Chinatown (Channel 13 Tuesday at 7:50 p.m.), the landmark 1974 film superbly written by Robert Towne and directed by Roman Polanski, is the quintessential L.A. private eye yarn about love and murder provoked by an idealist posing as a cynic (Jack Nicholson); a stunning revelation of corruption both personal and political inspired by local history.

In the scary and suspenseful 1981 Eye of the Needle (Channel 7 Tuesday at 9:30 p.m.), a lovely woman (Kate Nelligan) living on a remote island off Scotland with her crippled husband (Christopher Cazenove) crosses paths with a spectacularly resourceful and heartless Nazi spy (a chilling yet charming Donald Sutherland).

Sweet Smell of Success (Show Wednesday at 10 a.m., CMAX Thursday at 3:45 p.m.) After 33 years, this remains one of the most corrosive of American films.

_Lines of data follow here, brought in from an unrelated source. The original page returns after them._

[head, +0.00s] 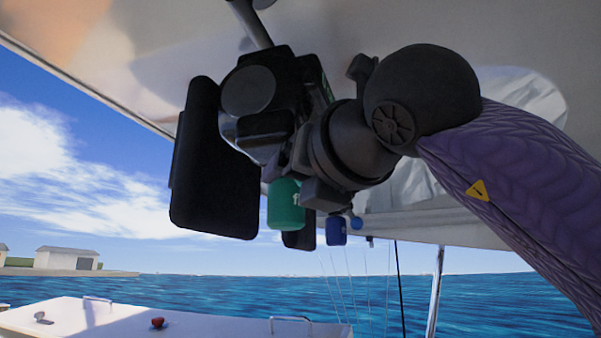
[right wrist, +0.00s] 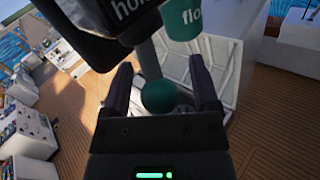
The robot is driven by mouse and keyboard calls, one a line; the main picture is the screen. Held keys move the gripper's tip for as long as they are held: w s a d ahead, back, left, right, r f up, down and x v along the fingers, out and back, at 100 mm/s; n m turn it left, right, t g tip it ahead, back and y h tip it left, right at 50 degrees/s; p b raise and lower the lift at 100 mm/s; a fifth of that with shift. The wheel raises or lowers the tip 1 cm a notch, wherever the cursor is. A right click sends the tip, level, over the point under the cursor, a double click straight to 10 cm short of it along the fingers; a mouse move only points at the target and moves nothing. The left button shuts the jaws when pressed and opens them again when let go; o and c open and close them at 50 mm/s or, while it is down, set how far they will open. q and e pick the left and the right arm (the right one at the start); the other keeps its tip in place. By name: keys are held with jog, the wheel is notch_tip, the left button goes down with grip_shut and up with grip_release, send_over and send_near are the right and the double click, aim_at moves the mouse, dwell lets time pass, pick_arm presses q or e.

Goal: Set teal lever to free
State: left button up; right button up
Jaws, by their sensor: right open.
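A teal ball knob (right wrist: 158,97) sits on the end of a grey stem in the right wrist view; I take it as the teal lever's end. My right gripper (right wrist: 161,75) is open, with one dark finger on each side of the knob and stem. Contact is not clear. A teal tag (right wrist: 189,20) reading "flo" and a black tag (right wrist: 125,8) reading "hol" are cut off above. In the head view my dark wrist and gripper cover the knob, and a teal piece (head: 286,206) hangs below them. My left gripper is in neither view.
A pale overhead panel (head: 120,62) spans the top, close to my wrist. A blue piece (head: 336,230) hangs right of the teal one. Below is a white surface (head: 215,328) with handles and a red knob (head: 157,322). The wooden deck (right wrist: 265,115) shows in the wrist view.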

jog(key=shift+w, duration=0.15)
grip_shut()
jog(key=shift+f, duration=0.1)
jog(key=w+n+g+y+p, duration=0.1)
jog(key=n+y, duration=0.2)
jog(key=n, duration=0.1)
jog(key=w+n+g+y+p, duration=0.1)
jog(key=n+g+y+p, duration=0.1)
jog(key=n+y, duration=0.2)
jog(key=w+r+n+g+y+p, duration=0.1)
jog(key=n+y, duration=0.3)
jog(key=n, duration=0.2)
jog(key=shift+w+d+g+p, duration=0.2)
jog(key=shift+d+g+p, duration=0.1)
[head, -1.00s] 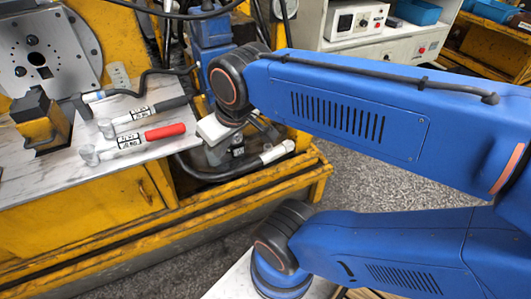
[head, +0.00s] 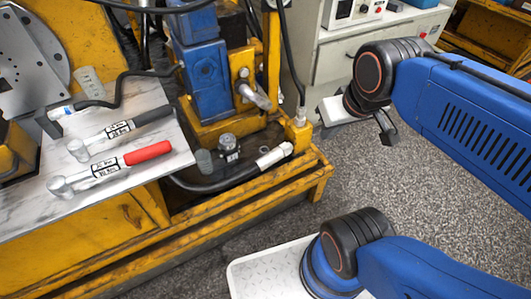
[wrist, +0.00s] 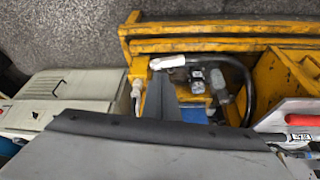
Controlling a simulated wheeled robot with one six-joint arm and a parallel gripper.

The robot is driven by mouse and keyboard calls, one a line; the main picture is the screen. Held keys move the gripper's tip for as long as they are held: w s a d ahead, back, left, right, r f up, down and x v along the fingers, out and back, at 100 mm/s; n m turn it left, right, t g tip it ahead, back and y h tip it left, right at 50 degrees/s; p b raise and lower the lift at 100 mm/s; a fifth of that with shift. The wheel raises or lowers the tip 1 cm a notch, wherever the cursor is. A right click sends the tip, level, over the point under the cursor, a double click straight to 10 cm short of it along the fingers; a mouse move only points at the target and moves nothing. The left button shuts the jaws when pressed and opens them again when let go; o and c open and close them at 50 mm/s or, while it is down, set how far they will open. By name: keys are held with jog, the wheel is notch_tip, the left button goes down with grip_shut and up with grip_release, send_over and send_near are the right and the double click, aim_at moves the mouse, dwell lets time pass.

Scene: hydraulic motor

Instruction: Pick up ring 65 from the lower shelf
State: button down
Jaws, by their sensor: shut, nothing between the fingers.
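I cannot make out ring 65 or the lower shelf in either view. My gripper (head: 386,130) is at the end of the blue arm, in the upper right of the head view. It hangs over the grey floor, between the yellow machine and the pale cabinet. It is shut and empty. In the wrist view its dark fingers (wrist: 176,100) point toward the yellow machine's frame, and its grey body hides the lower part of the picture.
A yellow machine (head: 140,222) with a blue block (head: 203,80) fills the left. Its worktop (head: 150,165) holds a red-handled torque wrench (head: 110,167) and a black-handled torque wrench (head: 120,133). A pale cabinet (head: 350,60) stands behind. Speckled floor (head: 420,200) at right is clear.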

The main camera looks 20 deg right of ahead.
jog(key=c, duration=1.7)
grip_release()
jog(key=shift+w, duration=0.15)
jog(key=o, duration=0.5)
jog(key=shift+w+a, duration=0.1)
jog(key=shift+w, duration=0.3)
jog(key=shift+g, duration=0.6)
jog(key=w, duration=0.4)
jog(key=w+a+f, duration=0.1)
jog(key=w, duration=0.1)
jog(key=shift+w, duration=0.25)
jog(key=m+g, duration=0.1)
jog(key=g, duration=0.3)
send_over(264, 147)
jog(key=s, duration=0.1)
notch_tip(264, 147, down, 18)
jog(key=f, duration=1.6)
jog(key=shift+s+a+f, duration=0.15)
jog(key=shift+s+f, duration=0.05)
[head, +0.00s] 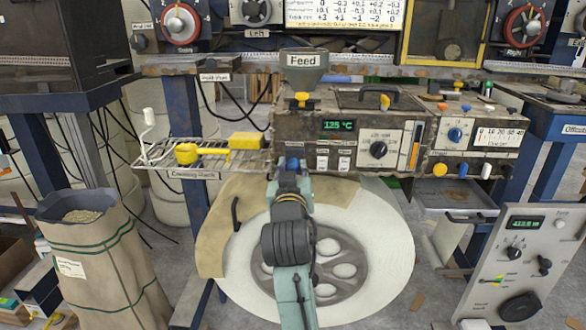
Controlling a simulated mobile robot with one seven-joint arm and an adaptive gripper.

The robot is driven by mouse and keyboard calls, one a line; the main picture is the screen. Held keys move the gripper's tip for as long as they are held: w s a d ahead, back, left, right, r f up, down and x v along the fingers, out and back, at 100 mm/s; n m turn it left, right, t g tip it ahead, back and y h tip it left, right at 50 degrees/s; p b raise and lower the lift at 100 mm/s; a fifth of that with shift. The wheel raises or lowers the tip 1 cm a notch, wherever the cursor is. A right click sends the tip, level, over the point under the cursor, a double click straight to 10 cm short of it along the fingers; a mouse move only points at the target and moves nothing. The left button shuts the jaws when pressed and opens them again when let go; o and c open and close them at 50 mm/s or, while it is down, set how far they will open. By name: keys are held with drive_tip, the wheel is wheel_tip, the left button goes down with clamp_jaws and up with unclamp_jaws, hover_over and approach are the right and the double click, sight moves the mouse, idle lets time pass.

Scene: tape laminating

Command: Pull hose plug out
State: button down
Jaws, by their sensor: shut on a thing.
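My arm reaches forward from the bottom centre, and my gripper (291,167) is at the lower left front of the machine (360,99) under the Feed hopper (304,66). It is shut on a small thing at the panel. A small blue piece shows right at the fingertips and seems to be the hose plug (292,162). My wrist and the small size hide most of it. I cannot tell whether it is still seated in the panel or clear of it.
A wire cooling rack (205,160) with yellow pieces juts out left of my gripper. A large white tape reel (390,250) stands below and behind my arm. A sack (105,265) is at the left. A grey control box (520,265) is at the lower right.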

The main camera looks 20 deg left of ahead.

Best are the performances director Alexander Mackendrick got from Burt Lancaster as a megalomaniacal Broadway columnist, and especially from Tony Curtis as as an ultra-ambitious press agent.

Midway (Channel 5 Wednesday at 8 p.m., completed Thursday at 8 p.m.) is a conventional but solid 1976 World War II picture. Its principal strength is that it keeps the battle lines of the momentous air/sea fight between the Japanese and American fleets both straight and suspenseful.

Ladyhawke (Channel 13 Friday at 8 p.m.), an enchanting, handsomely produced medieval fantasy, finds lovers Rutger Hauer and Michelle Pfeiffer separated by the black arts of a jealous (and decidedly unfrocked ) bishop. Matthew Broderick plays their unlikely ally, a scruffy, endearing pickpocket, in this 1985 winner.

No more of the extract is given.